▸ **Aim of the exercise**
What lines of the data hold the string "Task"? Pull each one out.

▸ **Supplied material**
================================

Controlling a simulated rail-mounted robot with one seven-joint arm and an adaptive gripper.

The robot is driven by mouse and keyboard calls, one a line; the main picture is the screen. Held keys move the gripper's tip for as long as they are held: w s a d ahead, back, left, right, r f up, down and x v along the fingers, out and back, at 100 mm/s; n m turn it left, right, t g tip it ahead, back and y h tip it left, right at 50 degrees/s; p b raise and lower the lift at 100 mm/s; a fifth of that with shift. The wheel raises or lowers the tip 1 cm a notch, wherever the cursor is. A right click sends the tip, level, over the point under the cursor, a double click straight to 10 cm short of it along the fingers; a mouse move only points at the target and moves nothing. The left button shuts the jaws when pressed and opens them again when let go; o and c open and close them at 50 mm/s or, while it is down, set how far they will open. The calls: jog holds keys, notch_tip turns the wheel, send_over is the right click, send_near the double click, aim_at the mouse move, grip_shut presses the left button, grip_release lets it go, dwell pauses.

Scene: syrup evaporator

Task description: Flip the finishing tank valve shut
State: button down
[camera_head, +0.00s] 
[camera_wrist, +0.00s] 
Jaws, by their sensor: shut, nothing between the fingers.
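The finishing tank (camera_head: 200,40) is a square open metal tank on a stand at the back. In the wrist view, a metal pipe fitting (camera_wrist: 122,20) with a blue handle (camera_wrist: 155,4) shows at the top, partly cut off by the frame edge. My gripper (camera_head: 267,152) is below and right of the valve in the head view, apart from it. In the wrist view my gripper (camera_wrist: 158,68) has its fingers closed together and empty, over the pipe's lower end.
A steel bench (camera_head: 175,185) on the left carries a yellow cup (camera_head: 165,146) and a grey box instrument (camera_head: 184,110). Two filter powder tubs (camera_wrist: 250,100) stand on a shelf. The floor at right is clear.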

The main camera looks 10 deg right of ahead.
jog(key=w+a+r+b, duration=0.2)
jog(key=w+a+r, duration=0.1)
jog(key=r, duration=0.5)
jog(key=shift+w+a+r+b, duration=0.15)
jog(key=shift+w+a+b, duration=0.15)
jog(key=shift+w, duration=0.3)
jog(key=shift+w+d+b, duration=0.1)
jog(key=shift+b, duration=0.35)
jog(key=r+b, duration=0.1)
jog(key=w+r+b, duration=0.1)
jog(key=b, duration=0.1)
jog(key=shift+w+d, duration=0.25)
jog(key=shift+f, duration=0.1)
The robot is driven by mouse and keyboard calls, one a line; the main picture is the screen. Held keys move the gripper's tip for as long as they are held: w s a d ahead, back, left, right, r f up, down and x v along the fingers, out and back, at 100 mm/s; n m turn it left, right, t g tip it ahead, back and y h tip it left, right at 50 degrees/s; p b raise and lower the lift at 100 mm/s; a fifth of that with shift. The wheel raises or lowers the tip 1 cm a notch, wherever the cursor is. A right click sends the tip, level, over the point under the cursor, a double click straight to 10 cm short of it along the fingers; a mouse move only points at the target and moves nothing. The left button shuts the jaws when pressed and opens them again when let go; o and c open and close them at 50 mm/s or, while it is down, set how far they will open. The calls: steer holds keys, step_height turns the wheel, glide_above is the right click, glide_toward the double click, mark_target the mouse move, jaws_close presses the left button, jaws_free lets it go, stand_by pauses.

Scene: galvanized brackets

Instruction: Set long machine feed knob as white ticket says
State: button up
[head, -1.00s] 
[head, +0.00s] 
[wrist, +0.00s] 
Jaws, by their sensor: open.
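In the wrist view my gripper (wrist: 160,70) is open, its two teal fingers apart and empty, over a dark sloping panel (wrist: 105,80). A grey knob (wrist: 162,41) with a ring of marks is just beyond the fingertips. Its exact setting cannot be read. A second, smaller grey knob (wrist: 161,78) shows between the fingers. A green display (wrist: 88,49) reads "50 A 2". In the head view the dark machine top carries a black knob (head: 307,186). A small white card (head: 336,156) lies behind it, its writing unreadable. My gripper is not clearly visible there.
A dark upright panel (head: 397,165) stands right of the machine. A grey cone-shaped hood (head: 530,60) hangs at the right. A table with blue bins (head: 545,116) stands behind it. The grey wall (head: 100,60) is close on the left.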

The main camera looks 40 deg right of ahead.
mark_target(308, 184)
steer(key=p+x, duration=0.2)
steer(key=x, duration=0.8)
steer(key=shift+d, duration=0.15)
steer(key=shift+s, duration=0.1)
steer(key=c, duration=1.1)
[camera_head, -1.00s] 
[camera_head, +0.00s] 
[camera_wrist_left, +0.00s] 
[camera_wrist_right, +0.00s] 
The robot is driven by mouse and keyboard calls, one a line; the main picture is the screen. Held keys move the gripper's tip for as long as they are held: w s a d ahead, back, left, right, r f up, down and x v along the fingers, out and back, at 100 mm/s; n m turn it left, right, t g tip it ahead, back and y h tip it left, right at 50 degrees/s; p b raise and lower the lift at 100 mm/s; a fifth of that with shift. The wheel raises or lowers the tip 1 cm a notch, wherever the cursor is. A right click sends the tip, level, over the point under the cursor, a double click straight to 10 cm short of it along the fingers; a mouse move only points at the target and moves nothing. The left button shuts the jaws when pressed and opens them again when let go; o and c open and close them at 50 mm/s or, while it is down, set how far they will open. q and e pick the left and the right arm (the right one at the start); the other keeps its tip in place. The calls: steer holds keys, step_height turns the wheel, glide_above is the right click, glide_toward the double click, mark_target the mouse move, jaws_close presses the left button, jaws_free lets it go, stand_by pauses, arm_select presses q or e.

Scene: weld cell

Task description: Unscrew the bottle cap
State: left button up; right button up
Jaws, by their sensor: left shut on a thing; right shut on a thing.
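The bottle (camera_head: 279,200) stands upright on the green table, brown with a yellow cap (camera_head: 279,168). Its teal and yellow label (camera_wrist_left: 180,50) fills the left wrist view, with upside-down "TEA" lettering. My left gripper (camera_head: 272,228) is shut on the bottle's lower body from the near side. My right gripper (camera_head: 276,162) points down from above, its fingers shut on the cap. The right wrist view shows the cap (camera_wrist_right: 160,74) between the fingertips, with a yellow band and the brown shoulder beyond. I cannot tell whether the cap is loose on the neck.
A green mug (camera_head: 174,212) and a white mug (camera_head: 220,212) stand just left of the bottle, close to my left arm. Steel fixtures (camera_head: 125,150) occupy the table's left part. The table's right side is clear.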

================================

▸ **Answer**
Task description: Flip the finishing tank valve shut
Task description: Unscrew the bottle cap

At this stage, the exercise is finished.